Canon has announced the EOS 2000D, known as the EOS Rebel T7 in the US, as the replacement to the EOS 1300D (Rebel T6). However, it doesn’t occupy the bottom position in Canon’s DSLR line-up because the EOS 4000D (Rebel T100) has been announced to sit beneath it.
The two new cameras have a lot in common with each other and the 1300D. The 9-point phase detection autofocus system, metering system and viewfinders, for example, are the same.
In this post, we take a look at their specifications and build to identify the key differences between them.
While the 4000D (Rebel T100) has the same 18Mp APS-C format sensor as the 1300D (T6), the 2000D (T7) has a 24Mp chip. This means that the 2000D produces images that are approximately 33% larger than those from the 4000D.
As well as enabling larger prints to be made, having more pixels gives more scope for cropping an image. This can be useful if you have a restricted lens range as you can crop images for tighter framing of the subject rather than using a longer lens at the shooting stage.

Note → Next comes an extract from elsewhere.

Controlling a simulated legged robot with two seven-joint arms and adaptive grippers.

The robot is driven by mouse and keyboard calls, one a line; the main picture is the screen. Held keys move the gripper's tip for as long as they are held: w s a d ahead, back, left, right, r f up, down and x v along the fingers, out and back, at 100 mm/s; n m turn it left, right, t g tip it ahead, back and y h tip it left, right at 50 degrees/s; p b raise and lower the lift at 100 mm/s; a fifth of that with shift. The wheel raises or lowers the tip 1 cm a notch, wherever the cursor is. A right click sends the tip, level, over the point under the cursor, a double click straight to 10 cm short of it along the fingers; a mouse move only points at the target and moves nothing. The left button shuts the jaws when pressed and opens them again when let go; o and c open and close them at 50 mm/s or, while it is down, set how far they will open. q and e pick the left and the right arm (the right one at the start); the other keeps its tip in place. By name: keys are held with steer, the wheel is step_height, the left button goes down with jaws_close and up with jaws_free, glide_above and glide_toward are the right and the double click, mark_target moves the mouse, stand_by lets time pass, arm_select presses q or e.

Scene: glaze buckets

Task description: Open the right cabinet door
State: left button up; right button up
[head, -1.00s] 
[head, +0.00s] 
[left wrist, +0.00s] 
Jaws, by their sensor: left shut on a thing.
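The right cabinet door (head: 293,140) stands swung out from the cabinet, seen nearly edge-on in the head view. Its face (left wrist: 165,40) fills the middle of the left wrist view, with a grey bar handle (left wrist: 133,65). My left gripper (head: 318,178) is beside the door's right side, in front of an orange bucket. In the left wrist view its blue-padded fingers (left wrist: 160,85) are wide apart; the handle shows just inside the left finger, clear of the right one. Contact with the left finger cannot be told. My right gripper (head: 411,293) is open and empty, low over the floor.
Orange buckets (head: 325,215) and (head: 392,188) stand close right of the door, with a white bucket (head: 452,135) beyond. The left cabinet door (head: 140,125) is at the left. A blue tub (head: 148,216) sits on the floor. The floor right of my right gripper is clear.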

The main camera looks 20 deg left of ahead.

Both cameras have a maximum continuous shooting rate of 3.0fps (frames per second). However, as they also have the same DIGIC 4+ processing engine, the lower resolution 4000D has a slight advantage, it can shoot at 3fps until the inserted memory card is full with jpeg images. The 24Mp 2000D can only shoot at 3fps for 150 jpegs – but to be fair that means it can shoot for 50 seconds, which is likely to be more than enough for most occasions.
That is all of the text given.